Requirement —
Retype word for word the first line of the listing and each line after it up to the line with "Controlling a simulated", with the pictures taken out.

Dataset section —
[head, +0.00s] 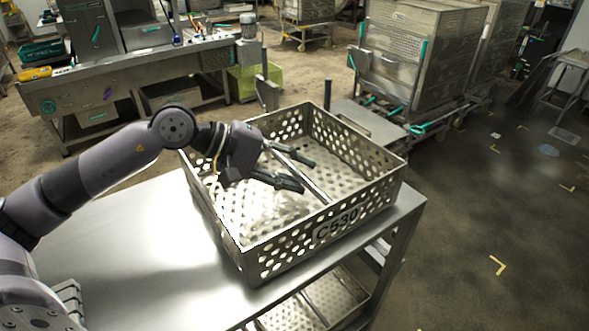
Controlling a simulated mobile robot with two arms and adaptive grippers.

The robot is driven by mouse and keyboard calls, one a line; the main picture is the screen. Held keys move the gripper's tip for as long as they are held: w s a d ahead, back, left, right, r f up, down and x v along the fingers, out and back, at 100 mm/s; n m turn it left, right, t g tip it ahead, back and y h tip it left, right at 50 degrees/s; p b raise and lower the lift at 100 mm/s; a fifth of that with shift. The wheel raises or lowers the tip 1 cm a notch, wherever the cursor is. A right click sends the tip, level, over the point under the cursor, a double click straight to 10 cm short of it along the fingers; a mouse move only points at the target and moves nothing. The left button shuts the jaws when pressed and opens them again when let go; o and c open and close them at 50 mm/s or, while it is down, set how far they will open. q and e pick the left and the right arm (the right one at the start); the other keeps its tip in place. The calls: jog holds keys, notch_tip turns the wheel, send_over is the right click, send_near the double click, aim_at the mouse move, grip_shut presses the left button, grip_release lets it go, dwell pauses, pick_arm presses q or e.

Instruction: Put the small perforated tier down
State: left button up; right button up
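The small perforated tier (262,262) is an open metal basket with round holes and the marking C530 on its front wall. It appears to rest level on the steel table (130,240), near the table's right end. A thin metal bar (312,188) runs across the inside of the tier. My left gripper (295,171) reaches in from the left over the tier's left wall. Its two dark fingers are apart, with the bar passing between them; I cannot tell if they touch it. The gripper hides part of the left wall and floor. My right gripper is not in view.
Another perforated tray (315,300) lies on the shelf below the table. A cart with large metal boxes (415,55) stands behind right. A steel workbench (130,65) and a yellow-green crate (255,82) are at the back. Floor on the right is mostly clear.

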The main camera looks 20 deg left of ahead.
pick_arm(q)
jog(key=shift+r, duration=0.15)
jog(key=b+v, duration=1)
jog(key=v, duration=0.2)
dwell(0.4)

Answer —
[head, +0.00s] 
Controlling a simulated mobile robot with two arms and adaptive grippers.

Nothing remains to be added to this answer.